Marex puts trading restrictions on oil futures after market rout

Marex Spectron, the commodities broker, will restrict many of its customers from taking new positions in oil futures contracts expiring in June as well as raising its margin requirements, in a move to insulate itself and its clients from further wild swings in prices.

The London-based group, which has grown quickly since the last financial crisis under the stewardship of a group of former Lehman Brothers bankers, told clients it was taking the action after seeing “extreme stress” in futures trading.

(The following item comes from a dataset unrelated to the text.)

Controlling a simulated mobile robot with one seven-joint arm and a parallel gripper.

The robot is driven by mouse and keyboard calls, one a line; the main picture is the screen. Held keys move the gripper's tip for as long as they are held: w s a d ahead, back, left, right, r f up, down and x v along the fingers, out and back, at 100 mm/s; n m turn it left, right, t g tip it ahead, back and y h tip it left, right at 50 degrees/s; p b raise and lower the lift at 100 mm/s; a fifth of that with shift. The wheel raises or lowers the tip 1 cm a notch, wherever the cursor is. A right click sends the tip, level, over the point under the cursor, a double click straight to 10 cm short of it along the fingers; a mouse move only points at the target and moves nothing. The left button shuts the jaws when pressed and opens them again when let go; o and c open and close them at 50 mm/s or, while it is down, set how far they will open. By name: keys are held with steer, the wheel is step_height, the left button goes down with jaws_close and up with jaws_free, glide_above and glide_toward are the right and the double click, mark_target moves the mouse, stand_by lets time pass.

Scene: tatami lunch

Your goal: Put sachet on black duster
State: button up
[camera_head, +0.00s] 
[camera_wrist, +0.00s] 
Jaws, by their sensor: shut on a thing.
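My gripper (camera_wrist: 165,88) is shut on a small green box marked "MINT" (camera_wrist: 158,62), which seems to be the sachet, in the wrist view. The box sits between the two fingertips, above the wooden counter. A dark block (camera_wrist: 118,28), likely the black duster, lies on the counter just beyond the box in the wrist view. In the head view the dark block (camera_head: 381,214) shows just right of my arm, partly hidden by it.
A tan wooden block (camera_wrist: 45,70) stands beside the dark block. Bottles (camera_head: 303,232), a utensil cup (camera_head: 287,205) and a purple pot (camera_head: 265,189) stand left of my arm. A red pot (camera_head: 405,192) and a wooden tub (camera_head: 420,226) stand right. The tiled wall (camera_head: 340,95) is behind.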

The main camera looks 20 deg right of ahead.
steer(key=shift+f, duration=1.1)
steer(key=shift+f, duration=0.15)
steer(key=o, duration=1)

The move is another sign of the strain oil markets are under, after US crude prices crashed into negative territory for the first time ever this week, driven by a lack of storage space for the world’s plentiful oil in a time of weak global demand. On Monday, West Texas Intermediate, the benchmark US crude contract, traded below zero for the first time, closing at negative $37 a barrel. Storage is filling up fast in Cushing, Oklahoma, the delivery point for the WTI contract.

“In order to protect our clients’ interests we felt it prudent to put in place some temporary measures to mitigate some of the volatility,” Marex said in a letter to clients late on Wednesday.

The broker said it would “restrict” new positions in June futures for both WTI and Brent, the two biggest crude contracts, operated by CME Group and Intercontinental Exchange respectively. The June WTI contract is not due to expire for another four weeks, although Brent’s June contract expires on April 30.

“Liquidation of existing positions is permitted,” Marex said, and added there may be exemptions to the restrictions.

The broker will also raise the amount of initial margin, a form of insurance against the trade going wrong, that clients must pay. This will increase to 125 per cent of the exchange’s margin requirements, from the current level of 110 per cent. The measures will come into effect at the end of Thursday.

The volatile moves have put the spotlight on the middlemen who clear futures and options on behalf of their clients. Marex is one of the bigger non-bank futures brokers and clearers, holding around $1.5bn of customer assets in February, according to data from the Commodity Futures Trading Commission. 

Interactive Brokers, a rival, said on Tuesday it faced an $88m loss after clients were caught on the wrong side of Monday’s outsized moves. Marex said in the letter that its balance sheet remained strong.

Analysts are expecting more turbulence in the coming months. CME Group has adapted the model it uses to calculate options to account for the previously unprecedented negative pricing. WTI’s historical plunge has also forced traders and brokers to rethink how they calculate risk. The USO, the world’s largest oil-backed exchange-traded fund, has been shifting money into later-dated contracts to protect its investors.

Citi analyst Ed Morse said investor nerves over storage are now being reflected in the June WTI contract, and the spreads between June and July prices, as well as Brent, despite production cuts from oil-producing nations due to start next month.